「Innocence イノセンス」を鑑賞
ディスク2のメイキングでは、押井氏のインタビューもありますが、サブ・キャラクター・デザイン・作画監督として西尾鉄也氏が登場してます。従来の人間を描く手法は、人間の顔のイメージと体の筋肉の連動をきちんと押さえることがポイントなんですが、この映画のように表情を変えない人形、筋肉が連動しない人形の動きをアニメ化するには、意図的に感情を殺して「下手に」、しかし伝わるイメージを作るという非常にアニメーターとしては新しい試みで苦労した、と語ってます。

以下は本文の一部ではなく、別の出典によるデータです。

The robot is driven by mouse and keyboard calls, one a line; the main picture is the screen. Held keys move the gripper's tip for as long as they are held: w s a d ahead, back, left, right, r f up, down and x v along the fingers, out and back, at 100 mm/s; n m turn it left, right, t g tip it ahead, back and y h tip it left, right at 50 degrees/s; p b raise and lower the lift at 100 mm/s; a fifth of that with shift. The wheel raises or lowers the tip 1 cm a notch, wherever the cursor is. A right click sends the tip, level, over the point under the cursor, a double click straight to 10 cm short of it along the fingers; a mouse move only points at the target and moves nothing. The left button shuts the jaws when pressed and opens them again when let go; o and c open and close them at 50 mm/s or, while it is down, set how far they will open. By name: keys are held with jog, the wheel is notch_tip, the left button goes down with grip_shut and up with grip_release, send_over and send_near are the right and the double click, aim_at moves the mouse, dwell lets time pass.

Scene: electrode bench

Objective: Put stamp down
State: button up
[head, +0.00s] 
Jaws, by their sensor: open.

さて、この映画の内容は、古くいえばブレード・ランナーの人造人間(サイボーグ)と人間らしさの境界線を探るもの(それはつまり、「あなたは誰ですか?」という問い)ですが、ブレード・ランナーと違うのは「電脳化」という要素が深くあるところと、あくまで実写ではなくアニメというところです。ブレード・ランナーが作られた時代には、まだ電脳化・ネット化・マトリックス化という要素は無かったためでしょう。
ただし、現在でもサイボーグ化が眼に見る形ではまだ人間が認識されていないことから、進歩的なテーマの内容、おそらく近未来に大きく再評価される作品ではないかと。
自分の肉体感覚が希薄になると、「本当に自分は現実に生きているのか」という感覚が怪しくなり、不安になります。その時に肉体が行う作業は、体を重くするというものです。突然、太るという現象は、「地に足をつけたい」ということでもありますし、また急速に意識だけ体の外にでてしまっている、ということでもあります。後者の場合は、有る意味で病的です。
つまり、自殺願望まで行かないとしても現実逃避が病的になってくると、肉体は意図的に対抗措置として急激に肉体を重くして、本人の動きを封じるというわけです。あくまで急激に太る場合の話です。
外部記憶装置としての都市、町というのも、確かにそうかもしれませんね。
なお、卑近な例ではあなたの家、部屋も外部記憶装置と言えます、ですのでそれを見れば、その人の記憶のデータを感じることは可能です。つまり部屋をみればその人の頭の中のデータがわかるってことです。
ちなみに西尾氏は学友です、活躍している様子を見れてよかったです。黄色いタオルを頭に巻いて作業するのが彼流なんでしょうね。あまり、キャラは変ってないようですが。体に気をつけられますよう。